Car le phénomène abstentionniste est massif et structurel. Les derniers rendez-vous électoraux en sont la preuve : en 2019, près de 50 % des Français n’ont pas voté aux européennes ; en 2020, ils étaient 55,25 % à rester chez eux pour le premier tour des municipales ; en 2021, pour les régionales, 66,72 %. Seule exception, la présidentielle, avec 26,31 % d’abstention au premier tour, 28,01 % au second (chiffres en hausse, cependant, par rapport à 2017). A chaque fois, les mêmes profils sont concernés, ceux les plus éloignés de la politique, à savoir : les jeunes, les non-diplômés, les ouvriers et les employés.

« Désocialisation politique »

Pourtant, en 2022, la campagne législative a été remuante, notamment à gauche. La création de la Nouvelle Union populaire, écologique et sociale (Nupes, réunissant La France insoumise, le Parti socialiste, le Parti communiste et Europe Ecologie-Les Verts) et son mot d’ordre « Mélenchon premier ministre » ont permis de créer un enjeu politique pour une élection qui est, depuis vingt ans, celle de la confirmation des résultats de l’élection présidentielle.

Lire l’éditorial du « Monde » : Elections législatives 2022 : une fin de campagne hors sujet

Avec leur promesse de cohabitation, les mélenchonistes se posent en adversaires principaux du président de la République, Emmanuel Macron.
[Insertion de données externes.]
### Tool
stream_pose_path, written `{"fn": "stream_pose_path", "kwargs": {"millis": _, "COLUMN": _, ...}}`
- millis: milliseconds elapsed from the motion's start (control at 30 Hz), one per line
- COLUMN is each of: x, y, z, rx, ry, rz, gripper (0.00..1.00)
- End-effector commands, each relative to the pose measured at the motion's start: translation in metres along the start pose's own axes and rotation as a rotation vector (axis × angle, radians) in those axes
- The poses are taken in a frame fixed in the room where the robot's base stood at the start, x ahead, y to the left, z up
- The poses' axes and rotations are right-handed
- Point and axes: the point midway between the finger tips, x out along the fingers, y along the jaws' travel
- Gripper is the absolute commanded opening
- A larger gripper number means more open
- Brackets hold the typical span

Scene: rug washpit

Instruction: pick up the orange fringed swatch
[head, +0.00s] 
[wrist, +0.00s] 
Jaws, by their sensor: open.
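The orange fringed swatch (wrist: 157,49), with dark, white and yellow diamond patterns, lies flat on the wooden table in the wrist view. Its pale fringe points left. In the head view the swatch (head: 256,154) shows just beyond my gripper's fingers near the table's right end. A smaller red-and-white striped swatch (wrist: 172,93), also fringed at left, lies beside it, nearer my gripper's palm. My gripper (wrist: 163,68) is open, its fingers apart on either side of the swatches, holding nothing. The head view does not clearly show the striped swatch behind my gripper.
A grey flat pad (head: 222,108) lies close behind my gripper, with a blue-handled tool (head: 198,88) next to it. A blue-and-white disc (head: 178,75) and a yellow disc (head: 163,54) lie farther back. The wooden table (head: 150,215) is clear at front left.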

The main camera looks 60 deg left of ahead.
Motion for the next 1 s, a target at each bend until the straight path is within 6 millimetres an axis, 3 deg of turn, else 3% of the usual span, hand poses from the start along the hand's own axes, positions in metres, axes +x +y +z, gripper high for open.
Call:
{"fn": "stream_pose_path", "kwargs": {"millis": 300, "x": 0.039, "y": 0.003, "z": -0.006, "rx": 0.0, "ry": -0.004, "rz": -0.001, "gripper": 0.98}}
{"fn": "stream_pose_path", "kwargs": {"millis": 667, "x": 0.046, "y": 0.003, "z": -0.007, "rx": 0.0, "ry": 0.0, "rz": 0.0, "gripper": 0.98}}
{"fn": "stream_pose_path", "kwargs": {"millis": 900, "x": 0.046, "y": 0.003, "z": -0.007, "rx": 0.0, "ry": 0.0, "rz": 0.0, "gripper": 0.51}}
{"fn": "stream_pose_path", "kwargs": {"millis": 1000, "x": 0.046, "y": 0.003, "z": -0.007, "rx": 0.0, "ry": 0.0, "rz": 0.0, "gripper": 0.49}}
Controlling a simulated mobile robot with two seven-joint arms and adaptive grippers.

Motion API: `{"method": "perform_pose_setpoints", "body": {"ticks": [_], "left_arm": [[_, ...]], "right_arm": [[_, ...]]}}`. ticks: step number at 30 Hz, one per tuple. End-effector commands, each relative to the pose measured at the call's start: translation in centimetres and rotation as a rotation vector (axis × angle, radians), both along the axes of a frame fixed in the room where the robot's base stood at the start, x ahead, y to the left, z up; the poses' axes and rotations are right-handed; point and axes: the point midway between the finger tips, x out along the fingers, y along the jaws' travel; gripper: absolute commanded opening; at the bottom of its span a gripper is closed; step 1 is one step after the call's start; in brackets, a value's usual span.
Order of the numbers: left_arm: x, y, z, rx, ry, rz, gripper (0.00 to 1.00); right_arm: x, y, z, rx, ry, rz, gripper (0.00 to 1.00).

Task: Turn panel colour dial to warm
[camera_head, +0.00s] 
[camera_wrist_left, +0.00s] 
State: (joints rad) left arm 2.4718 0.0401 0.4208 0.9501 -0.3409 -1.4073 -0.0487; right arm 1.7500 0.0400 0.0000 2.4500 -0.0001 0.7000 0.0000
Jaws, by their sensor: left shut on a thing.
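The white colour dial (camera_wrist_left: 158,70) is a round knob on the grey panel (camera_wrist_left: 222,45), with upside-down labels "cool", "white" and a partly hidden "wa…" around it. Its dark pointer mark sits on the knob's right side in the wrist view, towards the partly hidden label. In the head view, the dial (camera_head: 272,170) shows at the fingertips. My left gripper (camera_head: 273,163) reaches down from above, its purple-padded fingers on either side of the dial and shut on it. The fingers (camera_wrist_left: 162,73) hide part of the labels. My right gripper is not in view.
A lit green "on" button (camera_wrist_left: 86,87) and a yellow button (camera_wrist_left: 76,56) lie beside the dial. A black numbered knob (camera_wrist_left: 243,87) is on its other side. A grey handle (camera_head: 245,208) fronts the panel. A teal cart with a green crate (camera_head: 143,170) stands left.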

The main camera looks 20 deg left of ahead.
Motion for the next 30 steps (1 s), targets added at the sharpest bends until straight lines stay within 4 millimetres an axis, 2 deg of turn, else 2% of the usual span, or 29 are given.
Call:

Et, surtout, ils donnent aux électeurs déçus de la non-qualification de Jean-Luc Mélenchon au second tour de la présidentielle la possibilité de prendre leur revanche, et de gagner, peut-être, le « troisième tour ». Mais cela n’a pas suffi.

« L’hyperpolarisation entre Jean-Luc Mélenchon et Emmanuel Macron a laissé des gens de côté, notamment à droite, qui se sont dit qu’ils ne pouvaient pas l’emporter et que ce n’était pas la peine d’y aller », veut croire Brice Teinturier, directeur général délégué d’Ipsos. Ainsi, selon une enquête d’Ipsos-Sopra Steria sur le vote des Français (effectuée du 8 au 11 juin, sur un échantillon représentatif de 3 995 personnes, selon la méthode des quotas), 49 % des sondés ont trouvé la campagne « inexistante » ; 36 % « décevante », et seulement 15 % l’ont jugée « intéressante ». L’électorat de la Nupes se prononce de la même manière, dans des proportions quasi égales.